Description from 2007 TIFF catalog by Thom Powers:

“Forget it, Jake — it’s Chinatown.” That haunting advice, delivered to Jack Nicholson’s character in Chinatown, encapsulates the western notion of Chinese as separate and mysterious. Hollywood did much to promulgate those stereotypes — when it wasn’t ignoring Asians altogether. Thankfully, director Arthur Dong won’t let us forget. In Hollywood Chinese, he pulls off a massive feat of remembering, not just for Chinese audiences, but for all film lovers.

He interviews top Chinese talent including Ang Lee, Joan Chen, James Hong and others, interweaving a dazzling array of film clips that span the past century. Dong uncovers the 1916 silent film The Curse of Quon Gwon and tells the fascinating story of its director Marion Wong. But her kind of success was rare. For the next several decades, Chinese talent grew accustomed to taking whatever they could get. Amy Tan tells the story of Anna May Wong’s disappointment at losing the Chinese lead in The Good Earth. Nancy Kwan recalls being criticized for playing a prostitute in The World of Suzie Wong. British actor Christopher Lee describes playing Fu Manchu, replicating the epicanthic fold of an Asian eye with painful latex makeup. There’s a surprising montage of other actors playing “yellow face,” including Anthony Quinn, Tony Randall and even John Wayne.
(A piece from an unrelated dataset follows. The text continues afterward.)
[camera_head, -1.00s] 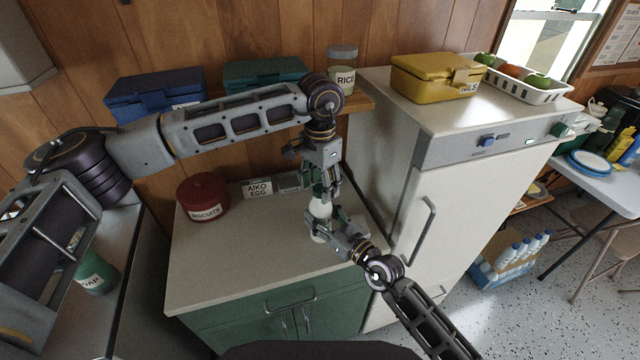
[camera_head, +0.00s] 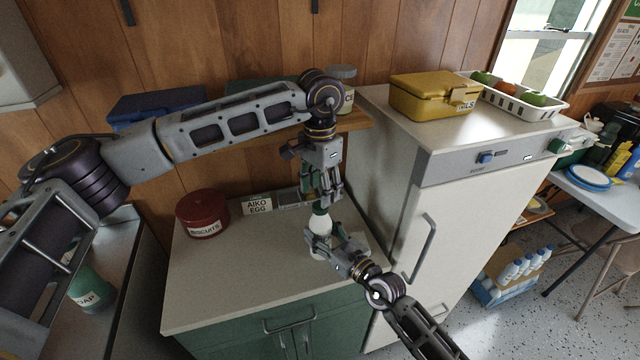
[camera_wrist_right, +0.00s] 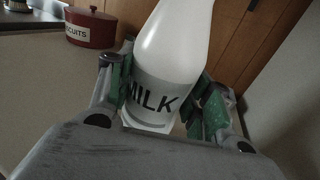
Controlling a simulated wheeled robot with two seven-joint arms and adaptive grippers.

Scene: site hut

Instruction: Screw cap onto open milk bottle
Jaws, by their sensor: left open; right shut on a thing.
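The white milk bottle (camera_head: 321,224) stands upright on the counter top (camera_head: 225,278). Its MILK label shows in the right wrist view, where the bottle (camera_wrist_right: 176,45) runs out of the top of the frame. My right gripper (camera_head: 320,242) is shut around the bottle's body, with green pads on both sides. A small dark green piece, apparently the cap (camera_head: 320,208), sits at the bottle's top. How tightly it sits cannot be seen. My left gripper (camera_head: 325,190) is open, pointing down directly above the bottle, its fingers close to the green piece.
A red biscuits tin (camera_head: 203,214) and an AIKO EGG label (camera_head: 257,204) are at the counter's back. The white fridge (camera_head: 465,215) stands close on the right, bearing a yellow box (camera_head: 433,95). The counter's front left is clear.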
This is no white-washed history — literally or figuratively. Dong flushes out ironies and contradictions, such as the manner in which the franchise success of Charlie Chan felt compromised by its fortune-cookie dialogue. Or how Rodgers and Hammerstein’s Flower Drum Song could simultaneously feature inspiring positive representations of Chinese Americans and induce cringes during a song like “Chop Suey.” Director Wayne Wang remembers how the popularity of Enter the Dragon earned him more respect on the playground as a kid, but he notes the kung-fu craze also ushered in a different kind of stereotype. Actor B.D. Wong wrestles with his pride at appearing in Father of the Bride while worrying that he’s “cashing in the Asian-American desexualized chip” for comedy. He observes that Chinese no longer need to take an “us versus them” approach to Hollywood, “we just have to do this for ourselves.”

About the director:
Arthur Dong was born in San Francisco. His documentaries include Sewing Woman (82), Forbidden City, U.S.A. (89), Coming Out Under Fire (94), Licensed to Kill (97), which won the documentary directing award at the Sundance Film Festival, Family Fundamentals (02) and Hollywood Chinese (07).